Au niveau international : le turbo-boost de la mission Lehman Brothers
Après la faillite retentissante de la banque d’investissement US Lehman Brothers en 2008, A&M s’est vu confier la gestion de sa liquidation. Pour le cabinet, cela a « tout changé en termes de visibilité et de ressources financières », indique Guillaume Martinez.
Un autre coup d’accélérateur avait été donné à Alvarez & Marsal précédemment, lors de la dislocation du cabinet Arthur Andersen qu’A&M a également gérée. « Cela l’avait mis en contact avec de nombreux talents ». Il y avait alors « 200 personnes à New York, qui ont découvert un nouveau monde – les taxes, le business consulting, le restructuring, etc. ». Un univers que le cabinet a su s’approprier.

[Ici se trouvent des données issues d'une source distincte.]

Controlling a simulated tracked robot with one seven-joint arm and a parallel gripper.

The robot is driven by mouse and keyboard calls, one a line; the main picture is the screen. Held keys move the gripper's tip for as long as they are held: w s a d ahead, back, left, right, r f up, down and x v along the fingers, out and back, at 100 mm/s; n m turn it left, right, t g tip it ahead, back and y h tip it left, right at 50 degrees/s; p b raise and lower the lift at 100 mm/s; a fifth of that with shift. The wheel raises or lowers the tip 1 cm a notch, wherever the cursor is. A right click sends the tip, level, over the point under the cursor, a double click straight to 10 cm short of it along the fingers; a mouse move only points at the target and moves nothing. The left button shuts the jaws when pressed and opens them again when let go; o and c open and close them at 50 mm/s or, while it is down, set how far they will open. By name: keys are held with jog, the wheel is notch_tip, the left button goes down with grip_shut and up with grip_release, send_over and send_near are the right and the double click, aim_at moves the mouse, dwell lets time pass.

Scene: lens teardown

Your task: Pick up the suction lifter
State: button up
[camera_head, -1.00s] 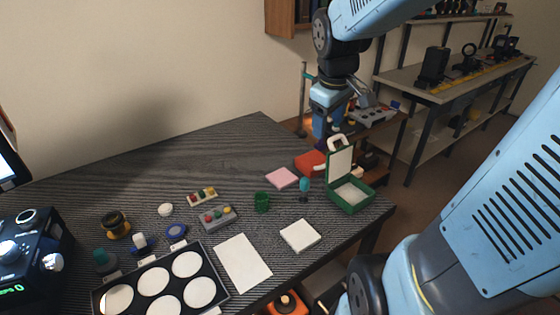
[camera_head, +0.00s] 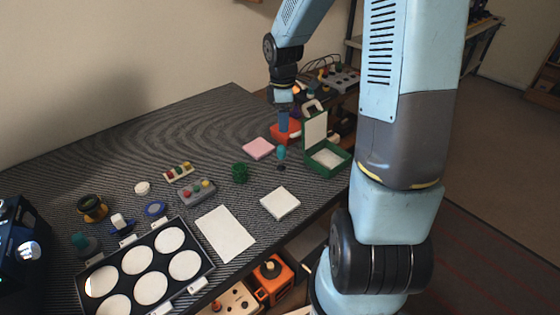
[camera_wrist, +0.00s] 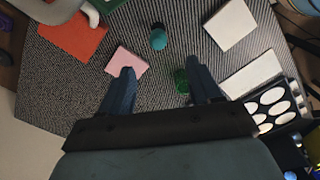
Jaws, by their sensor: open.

Depuis 2002, A&M connaît « une croissance stéroïdée » au niveau global. Pour la France, en 2017 l’élection d’Emmanuel Macron « a envoyé un signal quant au potentiel business du pays : A&M a décidé d’investir davantage dans le bureau parisien », qui avait été créé en 2001.
En 2018 à Paris : pourquoi un « homme du M&A » rejoint-il Alvarez & Marsal ?
Des initiales très présentes tout au long de l'itinéraire de Guillaume Martinez, dans un sens ou l'autre.
En 2018 donc, il opère un « move » vers un cabinet qui commençait à peine à accélérer en France, alors qu’il venait de passer près de 16 ans chez Deloitte, après des débuts chez (feu) Arthur Andersen. Un pari sur l’avenir ?
C’est lors d’une mission pour Safran – au moment du rachat de Zodiac Aerospace, il est alors partner M&A Transactions Services chez Deloitte – qu’il comprend que, pour les transactions les plus complexes, il est indispensable « de traverser les ateliers sous peine de passer à travers le sujet ».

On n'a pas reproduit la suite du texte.